El Gobierno Nacional está intentando dar una “batalla cultural”. Un cambio necesario para el progreso de los pueblos y ciudades. Cada uno de los habitantes debe “despertar” y empezar a exigir a sus gobernantes que hagan su trabajo, el cual se basa en cosas tan simples como la transparencia y la buena administración de recursos.
Los gobernantes ejercen el poder en todas sus formas: manipulación, persuasión y coerción si lo analizamos bajo una perspectiva Weberiana. No obstante, nosotros tenemos en nuestras manos la soberanía, nosotros dotamos de legitimidad a quien queremos que realmente nos gobierne, el poder del voto puede quitar del trono a cualquiera que se crea intocable y se desplace un mínimo centímetro del bienestar general.
La metamorfosis política y social es imposible sin que antes se libre una batalla cultural que rompa esquemas desgastados, ineficaces y corruptos.

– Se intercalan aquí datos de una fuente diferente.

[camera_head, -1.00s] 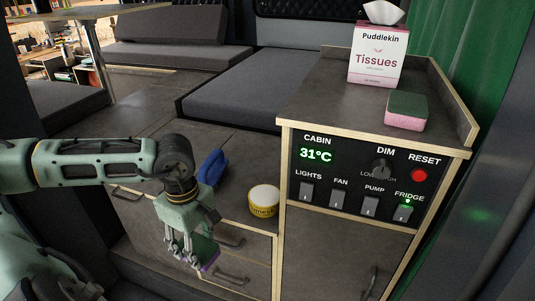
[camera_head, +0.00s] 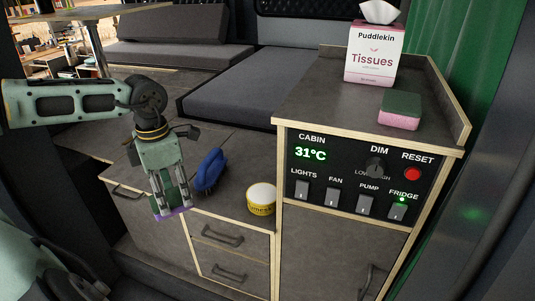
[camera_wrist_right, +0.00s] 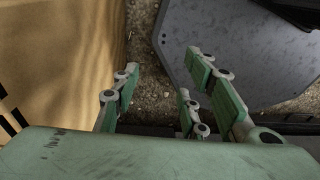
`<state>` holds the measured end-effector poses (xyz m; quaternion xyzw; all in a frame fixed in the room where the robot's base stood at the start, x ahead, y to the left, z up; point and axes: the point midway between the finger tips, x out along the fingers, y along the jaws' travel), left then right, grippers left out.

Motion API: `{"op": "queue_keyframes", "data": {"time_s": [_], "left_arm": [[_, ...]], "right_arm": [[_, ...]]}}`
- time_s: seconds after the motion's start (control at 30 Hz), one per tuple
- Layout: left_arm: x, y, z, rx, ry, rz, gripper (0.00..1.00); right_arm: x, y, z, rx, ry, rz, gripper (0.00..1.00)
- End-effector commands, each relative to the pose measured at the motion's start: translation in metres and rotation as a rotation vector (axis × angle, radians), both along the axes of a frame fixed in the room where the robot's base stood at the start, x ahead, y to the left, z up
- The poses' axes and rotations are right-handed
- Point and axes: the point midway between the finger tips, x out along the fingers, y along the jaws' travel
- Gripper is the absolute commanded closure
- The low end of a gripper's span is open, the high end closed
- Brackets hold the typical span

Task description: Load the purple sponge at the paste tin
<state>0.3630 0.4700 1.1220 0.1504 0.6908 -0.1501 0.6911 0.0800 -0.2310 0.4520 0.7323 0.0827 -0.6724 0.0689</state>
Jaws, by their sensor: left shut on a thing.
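The purple sponge (camera_head: 174,213) shows as a thin purple edge below the fingertips of my left gripper (camera_head: 171,198) in the head view. The fingers are shut on it and hide most of it. They hold it near the front edge of the low counter, left of the blue brush. The paste tin (camera_head: 262,199), yellow with a white lid, stands upright on the low counter, right of the gripper and apart from it. My right gripper (camera_wrist_right: 162,85) shows in the right wrist view with its fingers apart and nothing between them.
A blue brush (camera_head: 210,171) lies between the left gripper and the tin. The taller cabinet with its switch panel (camera_head: 357,177) rises right of the tin. On its top are a tissue box (camera_head: 374,55) and a pink and green sponge (camera_head: 400,111). Drawers (camera_head: 230,253) are below the counter.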

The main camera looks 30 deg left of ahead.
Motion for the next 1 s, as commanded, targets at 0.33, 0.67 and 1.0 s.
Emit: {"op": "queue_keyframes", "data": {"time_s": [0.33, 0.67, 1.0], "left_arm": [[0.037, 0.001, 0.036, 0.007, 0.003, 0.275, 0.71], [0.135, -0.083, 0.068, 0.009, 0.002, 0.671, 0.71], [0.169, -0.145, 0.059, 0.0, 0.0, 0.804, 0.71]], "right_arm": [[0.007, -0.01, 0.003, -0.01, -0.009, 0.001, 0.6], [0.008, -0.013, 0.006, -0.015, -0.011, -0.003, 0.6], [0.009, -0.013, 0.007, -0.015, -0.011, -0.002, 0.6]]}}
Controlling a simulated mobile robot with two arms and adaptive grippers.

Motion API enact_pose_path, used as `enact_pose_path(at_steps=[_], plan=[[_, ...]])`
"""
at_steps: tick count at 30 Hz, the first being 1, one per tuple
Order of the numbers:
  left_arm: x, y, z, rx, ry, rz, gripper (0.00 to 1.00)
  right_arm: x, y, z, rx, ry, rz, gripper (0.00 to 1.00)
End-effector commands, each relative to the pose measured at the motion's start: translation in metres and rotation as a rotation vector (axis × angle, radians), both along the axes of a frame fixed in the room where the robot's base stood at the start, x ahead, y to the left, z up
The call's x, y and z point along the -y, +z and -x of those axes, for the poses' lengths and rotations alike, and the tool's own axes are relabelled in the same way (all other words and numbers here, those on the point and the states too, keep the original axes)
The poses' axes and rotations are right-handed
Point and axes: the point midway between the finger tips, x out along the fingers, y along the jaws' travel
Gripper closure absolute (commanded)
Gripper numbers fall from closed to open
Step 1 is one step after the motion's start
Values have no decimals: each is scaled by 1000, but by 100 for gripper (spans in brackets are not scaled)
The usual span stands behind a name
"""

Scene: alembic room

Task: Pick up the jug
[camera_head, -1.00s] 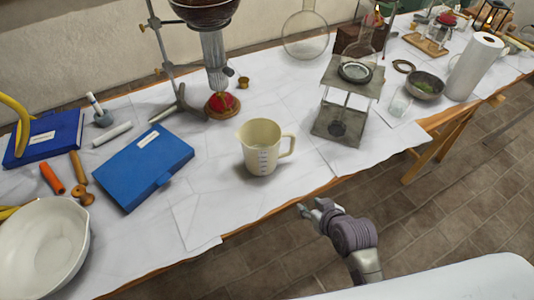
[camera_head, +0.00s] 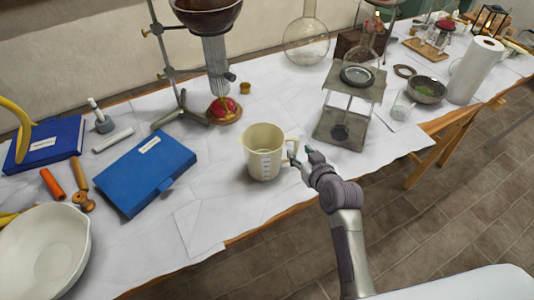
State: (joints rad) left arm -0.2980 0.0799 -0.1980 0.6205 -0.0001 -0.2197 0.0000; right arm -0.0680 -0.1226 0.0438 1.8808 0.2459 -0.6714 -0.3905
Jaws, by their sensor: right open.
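The cream measuring jug (camera_head: 263,153) stands upright on the paper-covered table, near its front edge. Its handle points right, toward my right gripper. My right gripper (camera_head: 301,157) is open, with its fingertips right at the jug's handle. I cannot tell whether the fingers touch the handle or only overlap it in the picture. My left gripper is not in view.
A metal stand with a dish (camera_head: 352,105) is close behind and right of the gripper. A blue case (camera_head: 145,172) lies left of the jug, and a white bowl (camera_head: 43,250) is at the front left. Bare paper surrounds the jug's front.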

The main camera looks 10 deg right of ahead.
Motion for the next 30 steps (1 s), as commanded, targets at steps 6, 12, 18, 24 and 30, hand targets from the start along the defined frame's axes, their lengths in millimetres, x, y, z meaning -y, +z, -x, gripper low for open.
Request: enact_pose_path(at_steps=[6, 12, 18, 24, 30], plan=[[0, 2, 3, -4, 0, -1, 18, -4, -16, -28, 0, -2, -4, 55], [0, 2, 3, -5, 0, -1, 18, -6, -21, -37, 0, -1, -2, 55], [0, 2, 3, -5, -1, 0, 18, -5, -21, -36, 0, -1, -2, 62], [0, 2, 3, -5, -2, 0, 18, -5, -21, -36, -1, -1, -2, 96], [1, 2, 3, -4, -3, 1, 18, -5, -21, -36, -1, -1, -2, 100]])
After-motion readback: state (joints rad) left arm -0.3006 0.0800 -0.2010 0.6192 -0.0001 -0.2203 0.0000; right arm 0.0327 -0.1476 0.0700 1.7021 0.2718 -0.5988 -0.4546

Los ciudadanos no son conscientes del poder que tienen, y es un tarea difícil, pero no imposible, lograr que hagan uso de esa herramienta democrática mal utilizada a causa del sometimiento estatal basado en la dependencia y la amenaza, con prácticas detestables como el clientelismo, los aprietes y la fidelización forzosa del electorado.
Las herramientas de democratización de la opinión pública, como los celulares y las redes sociales, deben formar parte de esta revolución cultural, de esta batalla a la cual estamos llamados a desatar con el objetivo de vencer en la cantidad de esferas de poder que sea posible. Todo está en nosotros y nuestra voluntad; estás de un lado (corrupción, clientelismo, nepotismo, delincuencia) o estás del otro (renovación, transparencia, libertad y democracia). No hay punto medio, el escenario es dicotómico y tajante. Sin grises, sin tibieza, solo con coraje.